King Abdullah of Jordan has said that his former friend is trapped inside a prison built by his father, a sympathetic but accurate assessment of Bashar’s predicament. He wanted to be a doctor not a dictator, and the ruthless certainty and tactical nous Hafez displayed has not been evident with the midde son. He’s lashed out in the wrong directions at the wrong moments; he’s lost Lebanon and sold his state to the Persian Ayatollahs. He thought that an anti-Israeli alliance with Khamenei, Ahmadinejad and Nasrallah would protect his regime from the anger of his own citizens and gild the fiction of Arab Resistance. But, as in the larger region, this has proved less gripping and decisive than he thought: Syrians have been incited by their own oppression and humiliation, not the Palestinian cause. His cities and their citizens — stagnant and isolated and under constant surveillance — chose to rise up against him, rather than the Jews. The regime hardliners, including his brother, had successfully urged a course of violent suppression, blocking the pleas of Asma: a final split so deep and personal it went to the heart of Bashar’s personal tragedy, admittedly an irrelevant concern in the grand scheme of things. Bashar’s roots and clan loyalties confronted the instincts and desires he nourished in London and kept alive for as long as he dared and, in the end, they won.

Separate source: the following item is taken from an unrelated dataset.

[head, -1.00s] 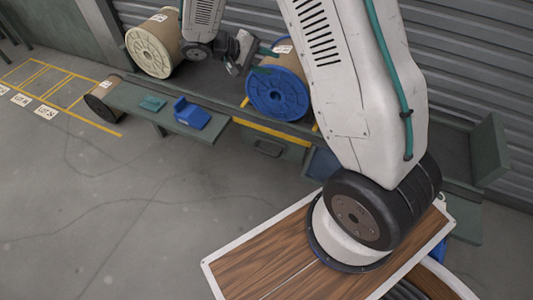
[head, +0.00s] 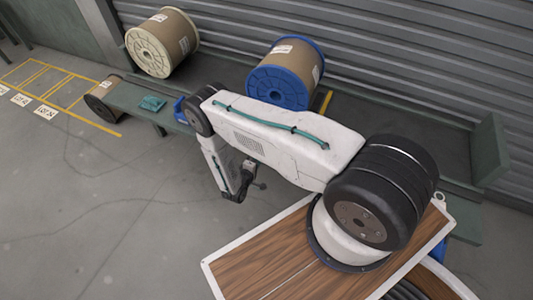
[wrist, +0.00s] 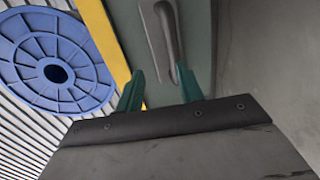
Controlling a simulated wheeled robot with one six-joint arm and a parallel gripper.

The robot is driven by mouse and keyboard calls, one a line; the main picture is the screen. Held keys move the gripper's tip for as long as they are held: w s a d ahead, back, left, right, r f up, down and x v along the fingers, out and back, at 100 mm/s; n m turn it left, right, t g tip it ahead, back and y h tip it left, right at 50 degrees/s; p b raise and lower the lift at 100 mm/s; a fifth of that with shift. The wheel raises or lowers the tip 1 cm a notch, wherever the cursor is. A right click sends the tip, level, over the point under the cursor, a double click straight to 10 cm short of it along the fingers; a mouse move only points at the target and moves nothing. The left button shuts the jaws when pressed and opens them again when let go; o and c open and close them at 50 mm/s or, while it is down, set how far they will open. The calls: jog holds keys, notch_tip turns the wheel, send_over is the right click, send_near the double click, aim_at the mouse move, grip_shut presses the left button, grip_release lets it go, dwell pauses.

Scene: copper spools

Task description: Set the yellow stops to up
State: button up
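A slanting yellow bar, which looks like a stop (head: 325,102), shows just right of the blue-flanged spool (head: 280,82) in the head view. Whether it is up or down is unclear, and my arm hides the area below the spool. The spool's blue flange (wrist: 55,65) fills the left of the wrist view. My gripper (wrist: 160,90) has two green fingers spread apart with nothing held between them. It faces a dark green panel with a grey recessed handle (wrist: 163,35); I cannot tell whether it touches. In the head view the fingers are not clear.
A cream-flanged spool (head: 162,42) stands on the bench to the left. A smaller spool (head: 103,98) is by the bench's left end. A teal block (head: 152,103) and a blue block (head: 180,110) lie on the side shelf. A yellow edge stripe (wrist: 103,40) runs beside the panel.

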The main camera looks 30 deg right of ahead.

So this is how a regime dies, by its own hand. Syria is now in ruins. The Assad clan has been reduced to a Mafia with an Air Force. Aleppo, once the most loyal city of them all, looks (in parts) like Grozny. Homs is a grave-yard; Baba Amr a district of ghosts. Damascus, the City of Jasmine and jewel of the Levant, is being picked apart, ravaged, raided, vandalised. Bashar’s grandfather, Suleiman al-Assad, had been a key proponent of the slender Alawite state that existed under the French Mandate of Syria; his son and grandson, under the guise of Ba’athist ideology, became central and aggressive protectors of the unified Syrian state and their regimes promoted the Greater Syria restoration. All of that lies in ruins, now. There is no going back, and that spells out one thing: this regime is doomed, whatever will transpire.